Giving the high rate of out-of- school-children in the country, the chairman stated that the USOSA has started an intervention in order to encourage children to return to school, especially in the Northeast where many have been left traumatized after the activities of the insurgents. “We have tried to intervene in the Northeast by going there to see how we can encourage the children to go back to school especially at the Federal Government College, Burni Yadi, that was attacked by terrorists some time ago. The USOSA recently, established the Northeast Committee to try and intervene and see what we can do in the northeastern part of the country,” he said.  Ayodele added that education is paramount which is why the Old Students have also established a ‘think tank,’ aimed at rooting for solutions for the declining standard of education, especially in the Unity schools. “At the other level, there is a position paper that we prepared after our Education Summit which we held in Abuja, which we are giving to government. We believe that Unity Schools are still key to strengthening the unity of the country and that it is one area we are believing that we would be able to help the government. The Alumni has also come together to advice government about education in the country.  “So today, I will say that USOSA is a detribalized association that is bringing all of us together to solidify and strengthen the unity and education system of Nigeria. Our team will from time to time, submit position papers on education in the country,” he said.

Also, a deep concern of the Old Students Association is the urgent need to continue to advocate for a ‘One Nigeria’ among students so that while in their dormitories and classes in schools, the students would not lax on their attitude of championing the noble cause of promoting a one undivided Nigeria. Ayodele believes that the Unity Schools have played an important role in promoting national unity and that the Old Students, even after school, have continued to foster unity, peaceful coexistence and stability in the country. “A country without peace cannot achieve any development. We have had Unity Walks in Abuja where we had a press conference to pass the message that we are united and that we are for the unity of Nigeria. “We have also carried out a similar programme in Lagos where Unity Schools students marched to the governor of Lagos State, and handed him a communique calling for peace and stability in the country,” he said. The USOSA chairman was of the opinion that with the new board of trustees of  the Association, they will be able to do whatever is in their power to not only restore the decaying standard of education in the Unity Schools but to also remain a strong voice that will continue to preach unity of the  country especially in these trying times when the nation seems to be drifting more and more away from being together. “Our next plenary is on October, the 20th. Our guest speaker is former Governor of Cross River, Donald Duke, and he will be coming to speak on Unity and the role Unity Schools ought to be playing. We believe that the next plenary will afford us the opportunity to be more aware of the ways and means Unity Schools can help the leadership of this country,” he said. While the Old Students maintained that the reasons for establishing the Unity Schools are still valid today, they however expressed sadness over the insecurity that pervades the nation coupled with terrorism, displacement of people as well as conflict between farmers and pastoralists, indiscriminate killings, cattle rustling, and armed robbery in the country.
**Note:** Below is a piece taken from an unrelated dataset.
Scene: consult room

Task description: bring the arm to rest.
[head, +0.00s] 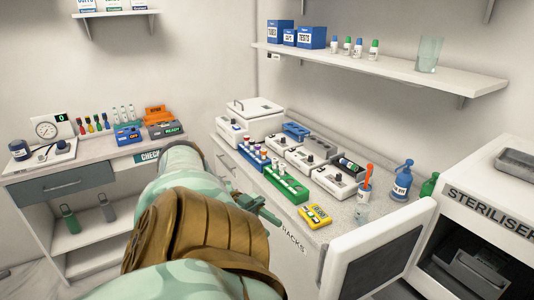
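My left arm comes up from the bottom of the head view, a pale green forearm with a brown, ribbed joint cover. My left gripper (264,207), small and green, shows past the cover, in front of the bench edge marked RACKS. It looks clear of the green rack (287,185) and the yellow device (315,216). I see nothing held in it, but the arm hides part of it, and I cannot tell how far apart its fingers are. My right gripper is not in view.
The bench (345,213) holds racks, several white devices and a blue bottle (402,181). The steriliser door (374,262) stands open at the lower right. A side counter (87,154) with a gauge and trays stands at left. A shelf (380,68) hangs above.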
In a recent communique released by the Association on the state of the nation, it expressed sadness over the happenings in the country as they negates the true essence of the creation of the Nigerian state.
“We, members of the Unity Schools Old Students’ Association (USOSA) are deeply concerned about this development. We have benefited from a Nigeria built upon mutual respect, tolerance and solidarity. We attended federal government colleges in the four corners of this country, far from home, in communities whose ways of life we have come to know and imbibe. We are therefore deeply saddened to see this avoidable situation, where distrust of each other and threat to safety and security of lives and property have replaced the positive values we cherish,” he said. The Communique which was signed by Ayodele and the chairperson of the USOSA Board of Trustees, Mrs Aisha Oyebode, stated that no one is safe or immune from the consequences of the decimation of peace and harmony and no one benefits from anarchy and disruption, and urged Nigerians to stand for peace wherever they are. “USOSA itself has been deeply affected by the insurgency. You will recall the infiltration and killing of innocent school boys in Federal Government College Buni Yadi, Yobe state in 2014. It was a rude shock with devastating consequences from which USOSA and the nation is yet to recover. All leave a terrible trademark of death, destruction, loss and trauma, with many injured and millions displaced. This situation leaves our country and all of us vulnerable, whether we live in, nearor far away from these states,” it said. It called on the Federal and State governments to take the protection of the citizenry of the country seriously while urging religious and faith based groups to enlighten their followers on mutual respect and ensure their words are of peace.
“Our nationhood may be a work in progress but our individual citizenship and the sovereignty of the State of Nigeria should not be in doubt. We have no other homeland than Nigeria. Let us know that our African neighbours will be very hard pressed to open their borders to us should we make our homeland inhabitable. Only very few Nigerians have the means to flee the country and live comfortably elsewhere,” it said. With the 104 Unity Colleges across the country, USOSA believes that the schools can return to an ideal education environment to promote unity of the nation and quality education, with a total commitment of the federal government. It had therefore pledged forever to do its bit in ensuring that the schools are restored to their past glory.